Okay, I see that, but I don't think you can quantify over the result types like you'd have to. If it had the form a -> a, you could do bi :: (cxt a, cxt b) => (forall x . cxt x => x -> x) -> a -> b -> (a, b), but I don't think you can automatically get the "type function" from each input to its result type. –  Louis Wasserman May 27 '12 at 7:21

4 Answers 4

up vote 4 down vote accepted

Yes, though not in Haskell. But the higher-order polymorphic lambda calculus (aka System F-omega) is more general:

bi : forall m n a b. (forall a. m a -> n a) -> m a -> m b -> (n a, n b)
bi {m} {n} {a} {b} f x y = (f {a} x, f {b} y)

x1 : (Integer, Char)
x1 = bi {\a. List a} {\a. a} {Integer} {Char} head [2,3] "45"

x2 : (Integer, Char)
x2 = bi {\a . exists b. (a, b)} {\a. a} {Integer} {Char} (\{a}. \p. unpack<b,x>=p in fst {a} {b} x) (pack<Char, (2,'3')>) (pack<Integer, ('4',5)>)

x3 : (Integer, Double)
x3 = bi {\a. a} {\a. a} {Integer} {Double} (1+) 2 3.45

Here, I write f {T} for explicit type application and assume a library typed respectively. Something like \a. a is a type-level lambda. The x2 example is more intricate, because it also needs existential types to locally "forget" the other bit of polymorphism in the arguments.

You can actually simulate this in Haskell by defining a newtype or datatype for every different m or n you instantiate with, and pass appropriately wrapped functions f that add and remove constructors accordingly. But obviously, that's no fun at all.

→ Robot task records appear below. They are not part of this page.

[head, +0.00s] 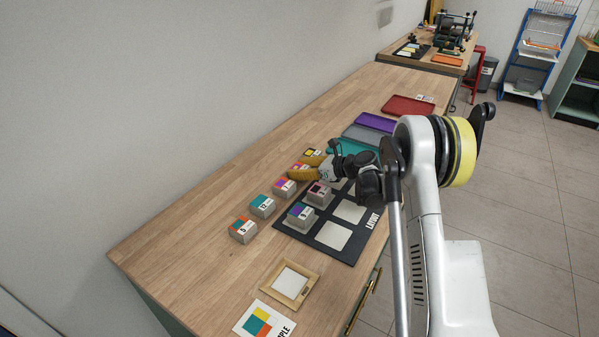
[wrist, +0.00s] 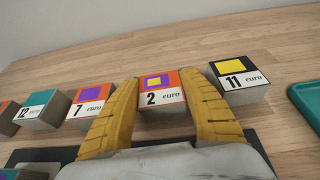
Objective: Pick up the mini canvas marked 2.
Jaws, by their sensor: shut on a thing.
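The mini canvas marked 2 (wrist: 163,98) is a small block with an orange, purple and yellow top, labelled "2 euro". My gripper (wrist: 169,82) has its yellow fingers on either side of it and is shut on it. In the head view my gripper (head: 306,171) is over the row of canvases near the wall and hides most of canvas 2. Whether the canvas is clear of the table cannot be told.
Canvas 7 (wrist: 88,99) is to the left and canvas 11 (wrist: 236,79) close to the right. Canvas 12 (head: 262,206) and canvas 5 (head: 242,229) continue the row. A black layout board (head: 347,249) holds two canvases. A wooden frame (head: 291,282) lies nearer.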

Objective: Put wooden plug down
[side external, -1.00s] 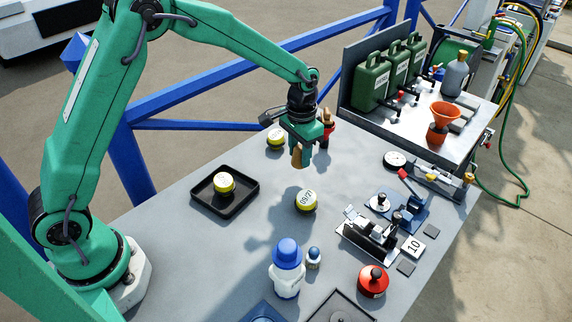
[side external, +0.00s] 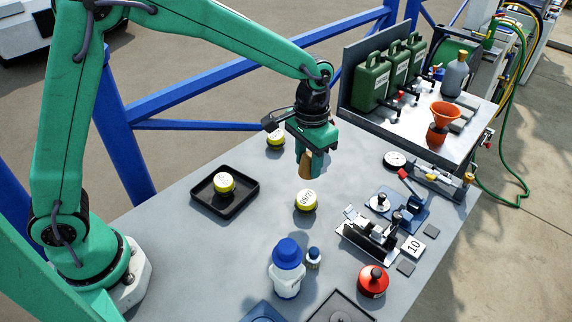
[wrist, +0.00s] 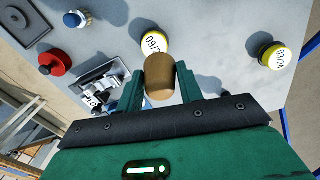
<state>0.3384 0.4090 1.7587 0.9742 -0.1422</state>
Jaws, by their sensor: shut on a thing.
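The wooden plug (side external: 306,166) is a brown tapered piece held between the jaws of my gripper (side external: 311,157). In the side view it hangs below the gripper, wholly above the grey table (side external: 235,250). The wrist view shows the plug (wrist: 159,78) between the two green fingers of my gripper (wrist: 160,85), which are shut on it. A yellow jar with a white lid (side external: 306,200) stands on the table just in front of the plug in the side view.
A black tray (side external: 249,199) holds another yellow jar (side external: 224,183). A third yellow jar (side external: 276,138) stands near the back edge. A blue-capped white bottle (side external: 287,270), a metal fixture (side external: 368,240) and a red round object (side external: 373,281) stand nearer the front. Table is bare between tray and front bottle.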

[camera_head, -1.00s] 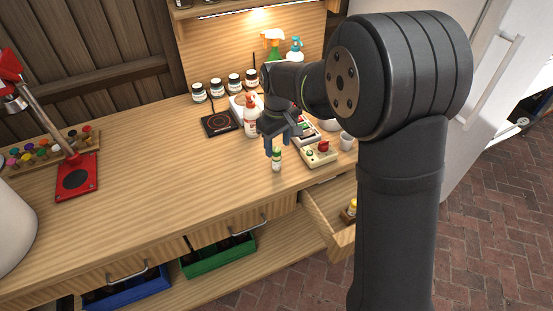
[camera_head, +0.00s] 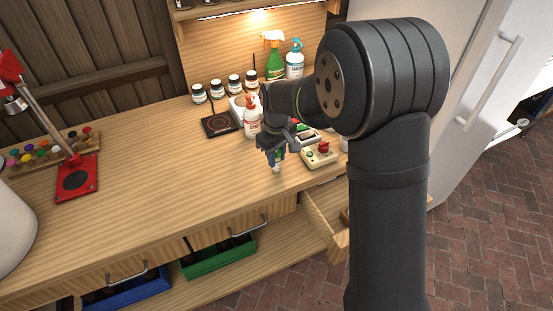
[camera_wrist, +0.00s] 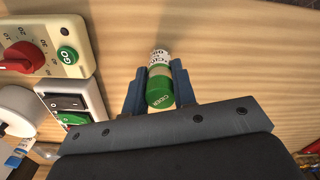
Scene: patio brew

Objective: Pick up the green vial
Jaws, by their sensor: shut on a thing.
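The green vial (camera_wrist: 159,88) has a green cap and a white label. In the wrist view it lies between the two blue fingers of my gripper (camera_wrist: 158,90), which is shut on it. In the head view my gripper (camera_head: 275,155) is lowered over the vial (camera_head: 277,167) near the front of the wooden counter. The vial stands upright, and its upper part is mostly hidden by the fingers. I cannot tell whether its base touches the counter.
A timer box with a red knob (camera_head: 324,148) stands close to the right of my gripper. A white bottle with a red top (camera_head: 252,122) and a black hot plate (camera_head: 220,124) are behind. An open drawer (camera_head: 325,220) juts out below. The counter's left middle is clear.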

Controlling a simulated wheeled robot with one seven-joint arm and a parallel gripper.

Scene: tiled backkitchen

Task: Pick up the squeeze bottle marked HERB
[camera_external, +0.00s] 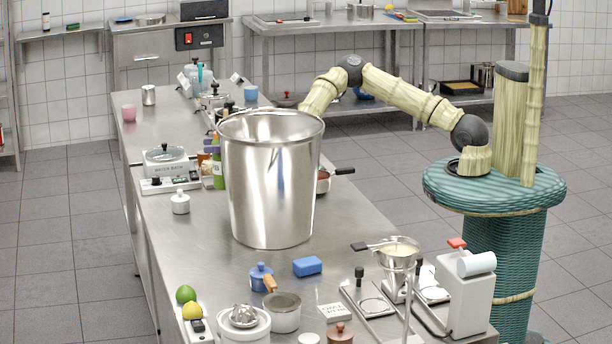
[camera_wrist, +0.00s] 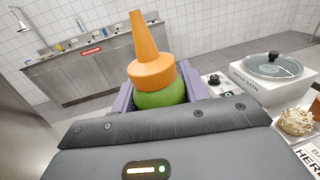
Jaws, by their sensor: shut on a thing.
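A squeeze bottle with an orange cone nozzle and green body (camera_wrist: 152,68) stands up between the jaws of my gripper (camera_wrist: 160,97) in the wrist view. The jaws are shut on it. Its lower body and any marking are hidden behind the gripper housing. I cannot tell whether the held bottle is off the table.
The steel pot (camera_external: 268,190) stands tall on the steel table (camera_external: 190,240). A water bath (camera_external: 165,165) is left of it and also shows in the wrist view (camera_wrist: 270,75). Small items crowd the near end.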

Edit: I should point out that this still isn't a fully general solution. For example, I can't see how you could type

swap (x,y) = (y,x)
x4 = bi swap (3, "hi") (True, 3.1)

even in System F-omega. The problem is that the swap function is more polymorphic than bi allows, and unlike with x2, the other polymorphic dimension is not forgotten in the result, so the existential trick does not work. It seems that you would need kind polymorphism to allow that one (so that the argument to bi can be polymorphic over a varying number of types).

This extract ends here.